==== Data records
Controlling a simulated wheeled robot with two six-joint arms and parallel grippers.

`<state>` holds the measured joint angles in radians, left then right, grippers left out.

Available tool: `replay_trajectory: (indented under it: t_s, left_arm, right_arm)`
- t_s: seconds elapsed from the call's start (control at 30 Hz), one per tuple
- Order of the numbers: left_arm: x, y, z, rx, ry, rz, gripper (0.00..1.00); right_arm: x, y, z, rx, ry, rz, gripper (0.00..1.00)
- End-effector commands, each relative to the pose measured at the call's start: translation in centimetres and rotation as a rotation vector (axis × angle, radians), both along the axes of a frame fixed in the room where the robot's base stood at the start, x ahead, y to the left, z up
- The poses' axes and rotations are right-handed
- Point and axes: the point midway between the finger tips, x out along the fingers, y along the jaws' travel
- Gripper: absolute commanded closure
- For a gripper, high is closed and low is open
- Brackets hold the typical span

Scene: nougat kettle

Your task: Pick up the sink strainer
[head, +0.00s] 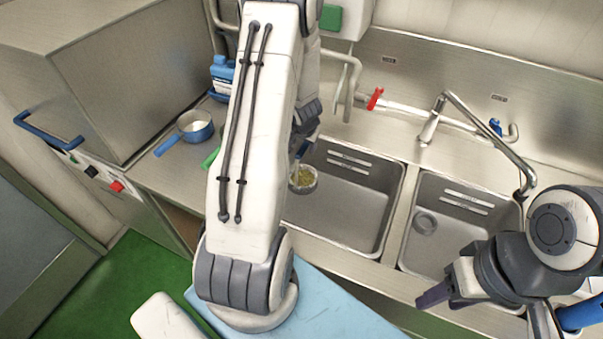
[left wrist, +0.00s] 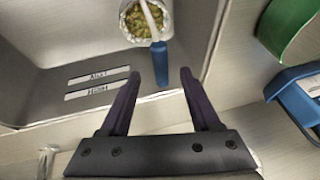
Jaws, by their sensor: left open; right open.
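The sink strainer (left wrist: 135,24) is a round, pale cup filled with greenish-yellow bits, with a light bar across it and a blue grip (left wrist: 159,65). In the head view the strainer (head: 303,181) shows in the left basin, partly hidden by my left arm. My left gripper (left wrist: 159,74) is open, its dark fingertips on either side of the blue grip's end in the wrist view. I cannot tell whether they touch it. In the head view my left gripper (head: 299,150) is mostly hidden by its arm. My right gripper (head: 447,291) is open and empty at the lower right.
The left basin (head: 345,222) and right basin (head: 415,250) are separated by a steel divider. A tap (head: 462,110) stands behind the right basin. A blue-handled pan (head: 194,133) rests on the left counter. A green object (left wrist: 285,25) and a blue container (left wrist: 298,95) are near my left gripper.

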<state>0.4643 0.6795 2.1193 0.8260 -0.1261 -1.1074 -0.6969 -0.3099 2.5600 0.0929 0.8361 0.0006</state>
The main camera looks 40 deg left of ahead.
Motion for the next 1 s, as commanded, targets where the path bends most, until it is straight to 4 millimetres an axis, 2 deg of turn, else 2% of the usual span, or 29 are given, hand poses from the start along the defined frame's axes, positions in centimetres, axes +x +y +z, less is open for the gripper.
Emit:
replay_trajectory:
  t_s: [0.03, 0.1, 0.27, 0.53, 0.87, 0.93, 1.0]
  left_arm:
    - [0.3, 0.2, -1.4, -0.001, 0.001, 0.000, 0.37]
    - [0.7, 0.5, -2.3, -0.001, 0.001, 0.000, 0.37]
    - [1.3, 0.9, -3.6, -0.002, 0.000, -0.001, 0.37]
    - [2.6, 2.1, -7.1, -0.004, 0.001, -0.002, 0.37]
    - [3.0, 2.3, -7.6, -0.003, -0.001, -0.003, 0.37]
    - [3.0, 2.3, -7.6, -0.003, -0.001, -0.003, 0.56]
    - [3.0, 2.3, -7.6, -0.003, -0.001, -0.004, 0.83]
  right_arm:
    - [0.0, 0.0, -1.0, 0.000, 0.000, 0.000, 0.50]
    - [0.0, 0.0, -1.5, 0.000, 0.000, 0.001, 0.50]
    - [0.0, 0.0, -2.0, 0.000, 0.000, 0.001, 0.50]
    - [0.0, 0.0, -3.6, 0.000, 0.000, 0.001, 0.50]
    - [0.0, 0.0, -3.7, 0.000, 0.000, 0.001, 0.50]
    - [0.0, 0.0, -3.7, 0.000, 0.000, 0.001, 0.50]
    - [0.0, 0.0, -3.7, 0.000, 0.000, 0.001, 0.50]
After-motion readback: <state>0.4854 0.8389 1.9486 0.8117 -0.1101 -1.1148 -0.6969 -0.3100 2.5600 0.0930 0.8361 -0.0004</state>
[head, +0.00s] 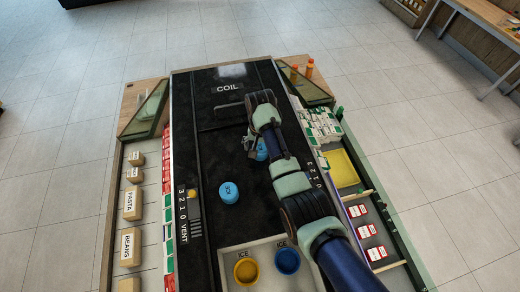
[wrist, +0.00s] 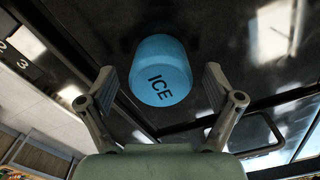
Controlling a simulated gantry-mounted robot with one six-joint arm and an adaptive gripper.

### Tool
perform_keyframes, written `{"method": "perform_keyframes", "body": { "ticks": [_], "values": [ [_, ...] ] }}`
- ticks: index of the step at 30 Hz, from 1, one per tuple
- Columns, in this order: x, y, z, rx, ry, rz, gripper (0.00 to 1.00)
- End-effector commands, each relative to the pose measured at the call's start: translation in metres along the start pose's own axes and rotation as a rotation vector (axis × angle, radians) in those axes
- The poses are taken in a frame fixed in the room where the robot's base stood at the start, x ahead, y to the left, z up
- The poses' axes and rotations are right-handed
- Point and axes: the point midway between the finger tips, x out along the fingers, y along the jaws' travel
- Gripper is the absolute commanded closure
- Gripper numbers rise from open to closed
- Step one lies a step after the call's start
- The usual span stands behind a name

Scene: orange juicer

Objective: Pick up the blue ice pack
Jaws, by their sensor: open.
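A round blue ice pack (head: 229,192) marked ICE sits on the black top, left of my arm. A second blue piece (head: 261,154) shows partly behind my arm, close to my gripper (head: 250,145). In the wrist view, a blue ice pack (wrist: 164,72) marked ICE lies ahead of my gripper (wrist: 160,85), between its two spread fingers. The gripper is open and empty. I cannot tell whether the fingertips are level with the pack; no contact shows.
A yellow bowl (head: 246,271) and a blue bowl (head: 287,262) stand in a pale tray at the front, by ICE labels. A yellow knob (head: 192,193) is at the left edge. Boxes (head: 132,204) line the left shelf. A yellow tray (head: 341,168) is at right. The black top's left is largely clear.

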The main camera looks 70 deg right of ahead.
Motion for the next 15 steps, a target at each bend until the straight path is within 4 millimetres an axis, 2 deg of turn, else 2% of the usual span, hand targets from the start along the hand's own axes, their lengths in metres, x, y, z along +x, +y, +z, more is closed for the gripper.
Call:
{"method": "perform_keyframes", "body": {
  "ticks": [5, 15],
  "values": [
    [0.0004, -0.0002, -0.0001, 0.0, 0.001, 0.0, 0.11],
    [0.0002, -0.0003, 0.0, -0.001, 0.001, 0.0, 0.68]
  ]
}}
========
> [Exercise brief]
The required output is an exact reproduction of the lines starting at the one that contains "<state>0.4643 0.6795 2.1193" and ending at the one that contains "Motion for the next 1 s, as". Both boundary lines belong to it.

> [Result of the exercise]
<state>0.4643 0.6795 2.1193 0.8260 -0.1261 -1.1074 -0.6969 -0.3099 2.5600 0.0929 0.8361 0.0006</state>
The main camera looks 40 deg left of ahead.
Motion for the next 1 s, as commanded, targets where the path bends most, until it is straight to 4 millimetres an axis, 2 deg of turn, else 2% of the usual span, or 29 are given, hand poses from the start along the defined frame's axes, positions in centimetres, axes +x +y +z, less is open for the gripper.

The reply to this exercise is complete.